Diantara hasilnya, tercatat sebanyak 3 kali warga Poso berunjuk rasa terkait dugaan salah tembak oleh aparat keamanan.
Hal ini diungkapkan Ketua Prodi Perbandingan Mazhab UIN Datokarama, Taufan di acara seminar nasional bertajuk “Terorisme, Antara Penegakan Hukum dan Hak Asasi Manusia”.
Taufan mengatakan, sejumlah aksi masyarakat tersebut terjadi dalam kurun waktu dua tahun terakhir.
“Selain observasi dan wawancara langsung di lapangan, data ini kami himpun lewat media pemberitaan. Kebanyakan demo di Poso itu menggugat soal penanganan hukum yang tidak tepat. Jadi kelihatan posisi negara,” jelasnya.
Aksi pertama terjadi di Kelurahan Moengko, Kecamatan Poso Kota pada 12 April 2020.
Sejumlah masyarakat tergabung dalam Solidaritas Muslim Poso menuntut pihak aparat keamanan atas tewasnya Qidam Alfariski.
Pemuda warga Desa Tambarana itu tewas tertembak karena sempat diduga sebagai pelaku teroris jaringan Mujahidin Indonesia Timur (MIT).
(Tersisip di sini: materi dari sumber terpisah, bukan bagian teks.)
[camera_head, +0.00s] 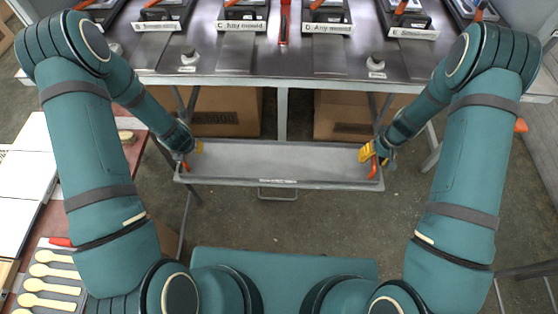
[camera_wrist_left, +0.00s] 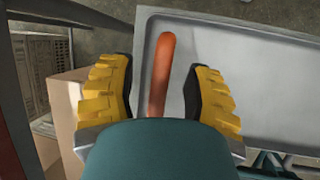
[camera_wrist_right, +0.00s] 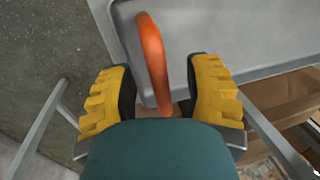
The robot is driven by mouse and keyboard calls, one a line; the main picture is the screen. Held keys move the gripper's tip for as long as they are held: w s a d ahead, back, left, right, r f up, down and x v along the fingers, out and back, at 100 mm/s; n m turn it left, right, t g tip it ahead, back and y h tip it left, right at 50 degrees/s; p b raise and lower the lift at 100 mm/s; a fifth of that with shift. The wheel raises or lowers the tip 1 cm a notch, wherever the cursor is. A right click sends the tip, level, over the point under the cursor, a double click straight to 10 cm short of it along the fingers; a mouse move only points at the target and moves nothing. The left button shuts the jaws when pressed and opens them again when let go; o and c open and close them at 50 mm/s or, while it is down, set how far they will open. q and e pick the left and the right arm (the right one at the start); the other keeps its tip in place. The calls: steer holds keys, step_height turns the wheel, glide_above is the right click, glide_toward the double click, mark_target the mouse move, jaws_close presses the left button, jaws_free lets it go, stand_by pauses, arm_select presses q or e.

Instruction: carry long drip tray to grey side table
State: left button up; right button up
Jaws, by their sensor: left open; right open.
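The long drip tray (camera_head: 280,158) is a shallow grey metal tray lying level below the front edge of the press bench, with an orange handle at each end. My left gripper (camera_head: 190,150) is at its left end; in the left wrist view its yellow fingers stand open on both sides of the orange handle (camera_wrist_left: 161,75). My right gripper (camera_head: 376,156) is at the right end; in the right wrist view its fingers stand open around the other orange handle (camera_wrist_right: 153,60). Neither gripper visibly squeezes its handle. I cannot make out which surface is the grey side table.
The metal bench (camera_head: 250,62) with several labelled moulds runs across the back. Cardboard boxes (camera_head: 226,110) stand beneath it. A reddish table at the left holds pale boards (camera_head: 25,180) and wooden spoons (camera_head: 52,288). Bare floor (camera_head: 300,222) lies in front of the tray.

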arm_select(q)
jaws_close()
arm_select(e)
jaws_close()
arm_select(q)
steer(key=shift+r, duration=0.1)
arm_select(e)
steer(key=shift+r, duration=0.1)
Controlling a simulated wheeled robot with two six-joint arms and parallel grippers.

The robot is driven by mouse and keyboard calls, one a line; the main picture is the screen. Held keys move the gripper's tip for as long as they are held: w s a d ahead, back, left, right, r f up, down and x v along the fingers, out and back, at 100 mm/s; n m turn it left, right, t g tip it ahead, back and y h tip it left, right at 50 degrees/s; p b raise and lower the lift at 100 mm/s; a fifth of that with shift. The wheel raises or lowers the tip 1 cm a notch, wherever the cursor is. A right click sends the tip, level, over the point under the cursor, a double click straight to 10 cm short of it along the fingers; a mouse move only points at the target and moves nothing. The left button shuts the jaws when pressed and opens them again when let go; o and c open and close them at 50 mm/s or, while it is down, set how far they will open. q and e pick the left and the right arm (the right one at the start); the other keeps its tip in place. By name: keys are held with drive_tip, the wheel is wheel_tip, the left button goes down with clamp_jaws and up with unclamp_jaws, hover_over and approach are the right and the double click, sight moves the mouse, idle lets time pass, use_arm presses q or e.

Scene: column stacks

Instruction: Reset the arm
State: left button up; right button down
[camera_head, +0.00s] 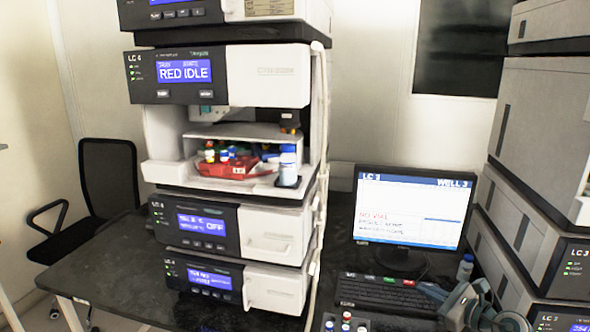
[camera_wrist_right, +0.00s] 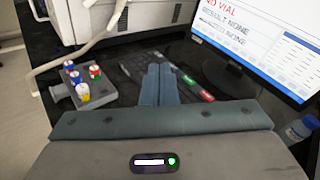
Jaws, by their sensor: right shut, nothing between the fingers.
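My right gripper (camera_head: 432,291) is at the lower right of the head view, over the right end of the black keyboard (camera_head: 375,292). In the right wrist view its two grey fingers (camera_wrist_right: 158,84) are pressed together, with nothing between them. They point toward the keyboard and the monitor (camera_head: 412,210). The monitor shows LC 3 and WELL 3 in the head view, and NO VIAL in the wrist view. My left gripper is in neither view.
A small vial rack (camera_wrist_right: 92,95) with several capped vials stands left of the keyboard. A blue-capped bottle (camera_head: 465,268) stands near the monitor. The LC 4 stack (camera_head: 268,75) has an open bay with a red tray (camera_head: 222,170). The LC 3 stack (camera_head: 540,130) rises at right.

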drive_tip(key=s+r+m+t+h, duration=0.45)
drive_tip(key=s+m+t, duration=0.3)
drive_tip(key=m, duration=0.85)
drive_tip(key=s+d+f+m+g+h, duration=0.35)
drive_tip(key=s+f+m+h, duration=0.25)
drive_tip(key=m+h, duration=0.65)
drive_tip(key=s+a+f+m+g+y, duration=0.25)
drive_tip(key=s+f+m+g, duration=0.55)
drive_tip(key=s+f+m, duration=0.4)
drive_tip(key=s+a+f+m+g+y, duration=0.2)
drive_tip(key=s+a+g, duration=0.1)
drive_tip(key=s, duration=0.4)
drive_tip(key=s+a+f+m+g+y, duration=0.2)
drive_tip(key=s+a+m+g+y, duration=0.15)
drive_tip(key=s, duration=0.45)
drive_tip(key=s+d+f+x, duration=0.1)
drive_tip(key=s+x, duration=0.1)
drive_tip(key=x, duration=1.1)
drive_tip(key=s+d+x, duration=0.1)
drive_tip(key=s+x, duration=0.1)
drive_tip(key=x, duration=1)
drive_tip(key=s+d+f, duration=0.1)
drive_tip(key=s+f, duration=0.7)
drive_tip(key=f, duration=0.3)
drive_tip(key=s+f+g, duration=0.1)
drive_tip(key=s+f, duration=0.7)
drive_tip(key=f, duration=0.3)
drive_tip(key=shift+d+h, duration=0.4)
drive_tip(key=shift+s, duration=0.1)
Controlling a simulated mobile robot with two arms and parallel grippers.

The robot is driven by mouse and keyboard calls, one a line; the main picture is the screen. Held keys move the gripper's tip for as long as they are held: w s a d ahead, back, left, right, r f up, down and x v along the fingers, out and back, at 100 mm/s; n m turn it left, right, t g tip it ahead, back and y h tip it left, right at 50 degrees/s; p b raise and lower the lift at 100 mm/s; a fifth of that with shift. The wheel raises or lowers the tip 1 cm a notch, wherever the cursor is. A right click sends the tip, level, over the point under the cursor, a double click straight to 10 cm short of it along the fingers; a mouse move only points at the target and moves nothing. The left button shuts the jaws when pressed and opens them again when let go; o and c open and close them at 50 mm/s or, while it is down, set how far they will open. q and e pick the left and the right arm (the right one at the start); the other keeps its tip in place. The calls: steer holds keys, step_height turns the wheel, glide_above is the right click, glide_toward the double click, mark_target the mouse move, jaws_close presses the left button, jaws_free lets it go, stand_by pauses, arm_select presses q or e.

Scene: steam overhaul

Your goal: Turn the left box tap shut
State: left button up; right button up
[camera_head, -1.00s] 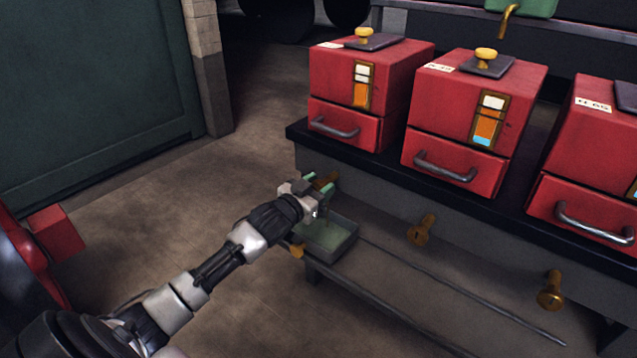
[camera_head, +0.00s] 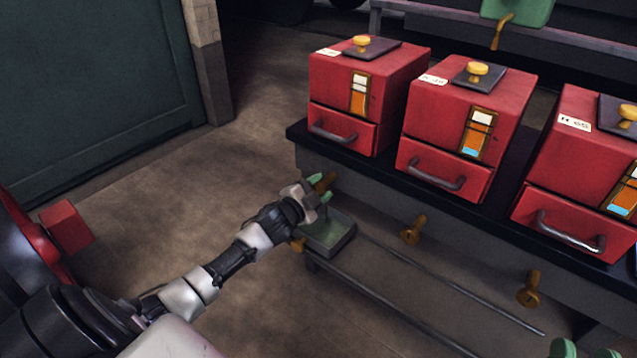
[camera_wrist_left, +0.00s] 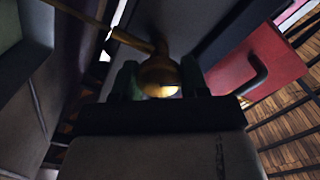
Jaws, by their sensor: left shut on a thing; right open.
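The left box tap (camera_head: 327,181) is brass and sticks out from the bench front below the left red box (camera_head: 345,140). My left gripper (camera_head: 318,189) is at this tap, with its green fingertips around it. In the left wrist view the tap's brass head (camera_wrist_left: 158,74) sits between the two green fingers, and its stem runs up and left. The handle's exact angle is hard to tell. My right gripper (camera_head: 585,351) shows only as two separated green fingertips at the bottom right edge, apart and empty.
A middle tap (camera_head: 412,231) and a right tap (camera_head: 529,290) stick out further along the bench. A thin rod lies below them. Open floor (camera_head: 200,185) is to the left.

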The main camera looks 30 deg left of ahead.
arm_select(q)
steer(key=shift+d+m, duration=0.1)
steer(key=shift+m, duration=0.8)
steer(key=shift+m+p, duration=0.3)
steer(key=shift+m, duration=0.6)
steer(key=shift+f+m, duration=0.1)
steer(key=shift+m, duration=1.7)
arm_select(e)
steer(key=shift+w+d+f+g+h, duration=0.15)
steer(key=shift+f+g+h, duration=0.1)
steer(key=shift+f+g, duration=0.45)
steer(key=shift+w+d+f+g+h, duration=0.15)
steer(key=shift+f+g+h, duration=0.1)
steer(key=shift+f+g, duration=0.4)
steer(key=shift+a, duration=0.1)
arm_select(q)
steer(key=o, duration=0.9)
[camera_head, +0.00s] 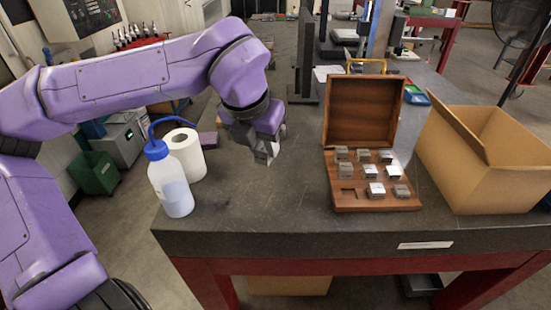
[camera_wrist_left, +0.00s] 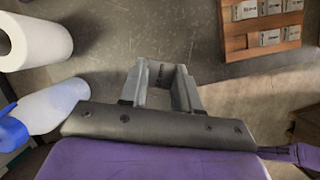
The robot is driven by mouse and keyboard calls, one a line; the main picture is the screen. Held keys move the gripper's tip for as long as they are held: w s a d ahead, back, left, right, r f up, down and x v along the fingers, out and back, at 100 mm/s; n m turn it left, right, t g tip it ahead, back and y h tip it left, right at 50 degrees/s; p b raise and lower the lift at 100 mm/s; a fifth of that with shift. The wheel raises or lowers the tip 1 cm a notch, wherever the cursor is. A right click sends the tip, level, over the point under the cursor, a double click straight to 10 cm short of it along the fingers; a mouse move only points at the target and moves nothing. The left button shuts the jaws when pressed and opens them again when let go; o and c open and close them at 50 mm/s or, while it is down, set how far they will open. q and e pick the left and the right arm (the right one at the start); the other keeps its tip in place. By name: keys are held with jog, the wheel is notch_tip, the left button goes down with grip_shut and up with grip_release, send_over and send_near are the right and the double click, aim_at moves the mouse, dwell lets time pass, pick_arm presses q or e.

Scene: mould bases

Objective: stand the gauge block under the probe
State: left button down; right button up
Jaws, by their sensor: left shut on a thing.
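My left gripper (camera_head: 266,150) is above the dark stone table, right of the paper roll, pointing down. It is shut on a small pale metal gauge block (camera_head: 272,149). In the left wrist view the left gripper (camera_wrist_left: 165,78) shows with the block (camera_wrist_left: 160,73) between its fingers, mostly hidden by them. A wooden case (camera_head: 374,208) stands open with several similar metal blocks in it and one empty slot at its front left. I cannot clearly make out a probe; a dark upright stand (camera_head: 305,55) rises at the back. My right gripper is not in view.
A blue-capped bottle (camera_head: 172,190) and a paper roll (camera_head: 186,153) stand at the table's left edge. An open cardboard box (camera_head: 490,165) is at the right. The stone table (camera_head: 270,205) is clear between the bottle and the wooden case.

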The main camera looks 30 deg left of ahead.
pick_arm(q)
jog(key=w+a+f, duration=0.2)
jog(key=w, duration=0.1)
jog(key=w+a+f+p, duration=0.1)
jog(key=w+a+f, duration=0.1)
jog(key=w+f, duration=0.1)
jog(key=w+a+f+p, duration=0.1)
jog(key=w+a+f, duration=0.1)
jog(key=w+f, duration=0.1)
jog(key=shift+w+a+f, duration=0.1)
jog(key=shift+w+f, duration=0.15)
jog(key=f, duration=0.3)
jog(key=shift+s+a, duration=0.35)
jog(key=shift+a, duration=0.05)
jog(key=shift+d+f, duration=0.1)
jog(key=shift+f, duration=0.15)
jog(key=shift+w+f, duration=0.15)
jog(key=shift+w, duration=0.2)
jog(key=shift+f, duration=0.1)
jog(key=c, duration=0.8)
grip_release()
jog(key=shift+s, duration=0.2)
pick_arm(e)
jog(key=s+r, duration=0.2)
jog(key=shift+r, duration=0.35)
Kemudian pada 10 Juni 2020, warga menggeruduk Kantor Polres dan DPRD Kabupaten Poso.
Diinisiatori Solidaritas Muslim Poso, massa menuntut penegakan hukum atas terbunuhnya tiga petani akibat peluru aparat.
Memasukinya April 2021, warga Poso Pesisir memblokade jalan dan membakar satu Pos Satgas Madago Raya.
Aksi tersebut sebagai bentuk kekecewaan masyarakat karena pelaku penembakan terhadap Qidam belum juga tertangkap.(Agr)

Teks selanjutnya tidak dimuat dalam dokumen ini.